## start Data provided
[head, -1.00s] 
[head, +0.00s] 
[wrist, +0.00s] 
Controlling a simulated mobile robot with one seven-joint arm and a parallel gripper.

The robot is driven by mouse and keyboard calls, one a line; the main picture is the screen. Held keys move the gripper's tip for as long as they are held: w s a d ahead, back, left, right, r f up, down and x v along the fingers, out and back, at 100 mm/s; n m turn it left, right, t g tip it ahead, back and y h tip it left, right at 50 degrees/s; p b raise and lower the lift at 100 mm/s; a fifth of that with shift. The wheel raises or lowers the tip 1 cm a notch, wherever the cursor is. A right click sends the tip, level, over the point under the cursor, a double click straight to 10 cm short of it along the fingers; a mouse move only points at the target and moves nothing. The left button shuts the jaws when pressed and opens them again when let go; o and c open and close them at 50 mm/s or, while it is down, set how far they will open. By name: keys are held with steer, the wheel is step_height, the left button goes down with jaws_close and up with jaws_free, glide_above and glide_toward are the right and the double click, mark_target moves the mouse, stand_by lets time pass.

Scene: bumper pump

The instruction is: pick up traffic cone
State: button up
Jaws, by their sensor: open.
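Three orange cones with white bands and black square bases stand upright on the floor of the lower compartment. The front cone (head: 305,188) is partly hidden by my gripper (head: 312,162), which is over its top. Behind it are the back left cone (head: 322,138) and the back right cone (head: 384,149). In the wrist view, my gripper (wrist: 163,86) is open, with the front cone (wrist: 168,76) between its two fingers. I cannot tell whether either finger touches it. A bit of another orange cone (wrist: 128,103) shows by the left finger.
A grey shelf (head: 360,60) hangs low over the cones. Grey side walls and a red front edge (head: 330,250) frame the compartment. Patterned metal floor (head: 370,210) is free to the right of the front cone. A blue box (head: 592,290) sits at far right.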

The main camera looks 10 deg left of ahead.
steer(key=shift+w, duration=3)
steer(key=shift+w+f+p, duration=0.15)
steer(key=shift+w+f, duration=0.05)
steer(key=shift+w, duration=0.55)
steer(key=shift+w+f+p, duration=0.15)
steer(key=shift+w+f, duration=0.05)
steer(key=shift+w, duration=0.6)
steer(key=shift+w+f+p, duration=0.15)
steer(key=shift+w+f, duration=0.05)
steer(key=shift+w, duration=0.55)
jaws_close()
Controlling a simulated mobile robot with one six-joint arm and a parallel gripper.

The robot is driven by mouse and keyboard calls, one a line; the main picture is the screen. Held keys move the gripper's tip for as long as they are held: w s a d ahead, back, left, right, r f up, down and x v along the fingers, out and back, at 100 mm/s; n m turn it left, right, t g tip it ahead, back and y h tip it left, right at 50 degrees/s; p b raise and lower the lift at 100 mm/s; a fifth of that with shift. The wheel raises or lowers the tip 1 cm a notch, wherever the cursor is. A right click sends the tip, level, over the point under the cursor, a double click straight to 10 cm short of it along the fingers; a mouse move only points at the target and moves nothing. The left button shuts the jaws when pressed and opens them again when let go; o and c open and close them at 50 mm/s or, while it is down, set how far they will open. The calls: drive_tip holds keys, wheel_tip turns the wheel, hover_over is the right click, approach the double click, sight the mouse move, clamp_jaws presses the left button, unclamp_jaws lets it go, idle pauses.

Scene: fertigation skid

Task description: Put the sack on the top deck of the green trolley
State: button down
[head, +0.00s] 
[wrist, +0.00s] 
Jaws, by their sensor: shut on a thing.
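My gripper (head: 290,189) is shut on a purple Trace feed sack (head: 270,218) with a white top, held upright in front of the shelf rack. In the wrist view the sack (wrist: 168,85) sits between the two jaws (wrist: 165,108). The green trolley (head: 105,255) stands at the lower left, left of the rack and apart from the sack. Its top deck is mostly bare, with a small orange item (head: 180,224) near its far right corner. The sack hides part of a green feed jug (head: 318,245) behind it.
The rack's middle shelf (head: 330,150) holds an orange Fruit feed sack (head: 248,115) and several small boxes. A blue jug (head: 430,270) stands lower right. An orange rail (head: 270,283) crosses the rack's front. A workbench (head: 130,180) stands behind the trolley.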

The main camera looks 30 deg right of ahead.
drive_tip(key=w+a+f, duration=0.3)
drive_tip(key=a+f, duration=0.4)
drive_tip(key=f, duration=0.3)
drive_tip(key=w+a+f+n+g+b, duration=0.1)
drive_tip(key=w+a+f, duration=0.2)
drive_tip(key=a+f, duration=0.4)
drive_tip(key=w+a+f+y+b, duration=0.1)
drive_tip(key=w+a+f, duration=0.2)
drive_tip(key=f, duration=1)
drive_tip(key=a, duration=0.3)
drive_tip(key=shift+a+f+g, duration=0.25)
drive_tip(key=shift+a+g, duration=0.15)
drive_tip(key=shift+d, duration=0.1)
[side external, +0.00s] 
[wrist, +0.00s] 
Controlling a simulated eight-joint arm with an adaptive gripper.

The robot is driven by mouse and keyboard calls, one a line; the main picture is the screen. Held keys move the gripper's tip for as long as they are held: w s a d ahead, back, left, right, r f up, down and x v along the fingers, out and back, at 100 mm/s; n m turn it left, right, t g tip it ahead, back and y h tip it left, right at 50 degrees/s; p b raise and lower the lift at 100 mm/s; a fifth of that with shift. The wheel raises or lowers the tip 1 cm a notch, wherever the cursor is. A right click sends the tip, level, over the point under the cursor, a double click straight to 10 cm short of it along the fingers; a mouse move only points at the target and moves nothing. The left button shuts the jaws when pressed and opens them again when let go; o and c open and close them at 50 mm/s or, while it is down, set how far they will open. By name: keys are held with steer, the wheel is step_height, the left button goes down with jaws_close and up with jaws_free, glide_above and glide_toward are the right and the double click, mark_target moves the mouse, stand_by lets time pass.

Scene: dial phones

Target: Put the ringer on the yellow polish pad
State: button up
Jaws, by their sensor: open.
## end Data provided
What is needed here is an exact reproduction of all the entries.

[head, -1.00s] 
[head, +0.00s] 
[wrist, +0.00s] 
Controlling a simulated mobile robot with one seven-joint arm and a parallel gripper.

The robot is driven by mouse and keyboard calls, one a line; the main picture is the screen. Held keys move the gripper's tip for as long as they are held: w s a d ahead, back, left, right, r f up, down and x v along the fingers, out and back, at 100 mm/s; n m turn it left, right, t g tip it ahead, back and y h tip it left, right at 50 degrees/s; p b raise and lower the lift at 100 mm/s; a fifth of that with shift. The wheel raises or lowers the tip 1 cm a notch, wherever the cursor is. A right click sends the tip, level, over the point under the cursor, a double click straight to 10 cm short of it along the fingers; a mouse move only points at the target and moves nothing. The left button shuts the jaws when pressed and opens them again when let go; o and c open and close them at 50 mm/s or, while it is down, set how far they will open. By name: keys are held with steer, the wheel is step_height, the left button goes down with jaws_close and up with jaws_free, glide_above and glide_toward are the right and the double click, mark_target moves the mouse, stand_by lets time pass.

Scene: bumper pump

The instruction is: pick up traffic cone
State: button up
Jaws, by their sensor: open.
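Three orange cones with white bands and black square bases stand upright on the floor of the lower compartment. The front cone (head: 305,188) is partly hidden by my gripper (head: 312,162), which is over its top. Behind it are the back left cone (head: 322,138) and the back right cone (head: 384,149). In the wrist view, my gripper (wrist: 163,86) is open, with the front cone (wrist: 168,76) between its two fingers. I cannot tell whether either finger touches it. A bit of another orange cone (wrist: 128,103) shows by the left finger.
A grey shelf (head: 360,60) hangs low over the cones. Grey side walls and a red front edge (head: 330,250) frame the compartment. Patterned metal floor (head: 370,210) is free to the right of the front cone. A blue box (head: 592,290) sits at far right.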

The main camera looks 10 deg left of ahead.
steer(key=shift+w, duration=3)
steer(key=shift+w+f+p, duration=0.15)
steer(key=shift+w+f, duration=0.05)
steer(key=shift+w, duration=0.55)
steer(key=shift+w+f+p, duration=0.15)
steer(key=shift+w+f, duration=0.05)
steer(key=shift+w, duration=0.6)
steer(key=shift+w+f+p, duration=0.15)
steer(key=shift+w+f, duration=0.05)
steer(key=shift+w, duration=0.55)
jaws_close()
Controlling a simulated mobile robot with one six-joint arm and a parallel gripper.

The robot is driven by mouse and keyboard calls, one a line; the main picture is the screen. Held keys move the gripper's tip for as long as they are held: w s a d ahead, back, left, right, r f up, down and x v along the fingers, out and back, at 100 mm/s; n m turn it left, right, t g tip it ahead, back and y h tip it left, right at 50 degrees/s; p b raise and lower the lift at 100 mm/s; a fifth of that with shift. The wheel raises or lowers the tip 1 cm a notch, wherever the cursor is. A right click sends the tip, level, over the point under the cursor, a double click straight to 10 cm short of it along the fingers; a mouse move only points at the target and moves nothing. The left button shuts the jaws when pressed and opens them again when let go; o and c open and close them at 50 mm/s or, while it is down, set how far they will open. The calls: drive_tip holds keys, wheel_tip turns the wheel, hover_over is the right click, approach the double click, sight the mouse move, clamp_jaws presses the left button, unclamp_jaws lets it go, idle pauses.

Scene: fertigation skid

Task description: Put the sack on the top deck of the green trolley
State: button down
[head, +0.00s] 
[wrist, +0.00s] 
Jaws, by their sensor: shut on a thing.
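My gripper (head: 290,189) is shut on a purple Trace feed sack (head: 270,218) with a white top, held upright in front of the shelf rack. In the wrist view the sack (wrist: 168,85) sits between the two jaws (wrist: 165,108). The green trolley (head: 105,255) stands at the lower left, left of the rack and apart from the sack. Its top deck is mostly bare, with a small orange item (head: 180,224) near its far right corner. The sack hides part of a green feed jug (head: 318,245) behind it.
The rack's middle shelf (head: 330,150) holds an orange Fruit feed sack (head: 248,115) and several small boxes. A blue jug (head: 430,270) stands lower right. An orange rail (head: 270,283) crosses the rack's front. A workbench (head: 130,180) stands behind the trolley.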

The main camera looks 30 deg right of ahead.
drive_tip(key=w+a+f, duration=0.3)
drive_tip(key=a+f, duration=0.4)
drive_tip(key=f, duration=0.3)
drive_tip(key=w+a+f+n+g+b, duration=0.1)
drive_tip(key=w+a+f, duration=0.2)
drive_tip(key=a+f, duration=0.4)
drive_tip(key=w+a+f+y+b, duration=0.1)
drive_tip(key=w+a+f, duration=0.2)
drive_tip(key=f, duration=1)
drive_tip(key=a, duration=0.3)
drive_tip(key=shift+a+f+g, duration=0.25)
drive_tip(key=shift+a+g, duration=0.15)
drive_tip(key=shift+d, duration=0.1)
[side external, +0.00s] 
[wrist, +0.00s] 
Controlling a simulated eight-joint arm with an adaptive gripper.

The robot is driven by mouse and keyboard calls, one a line; the main picture is the screen. Held keys move the gripper's tip for as long as they are held: w s a d ahead, back, left, right, r f up, down and x v along the fingers, out and back, at 100 mm/s; n m turn it left, right, t g tip it ahead, back and y h tip it left, right at 50 degrees/s; p b raise and lower the lift at 100 mm/s; a fifth of that with shift. The wheel raises or lowers the tip 1 cm a notch, wherever the cursor is. A right click sends the tip, level, over the point under the cursor, a double click straight to 10 cm short of it along the fingers; a mouse move only points at the target and moves nothing. The left button shuts the jaws when pressed and opens them again when let go; o and c open and close them at 50 mm/s or, while it is down, set how far they will open. By name: keys are held with steer, the wheel is step_height, the left button goes down with jaws_close and up with jaws_free, glide_above and glide_toward are the right and the double click, mark_target moves the mouse, stand_by lets time pass.

Scene: dial phones

Target: Put the ringer on the yellow polish pad
State: button up
Jaws, by their sensor: open.

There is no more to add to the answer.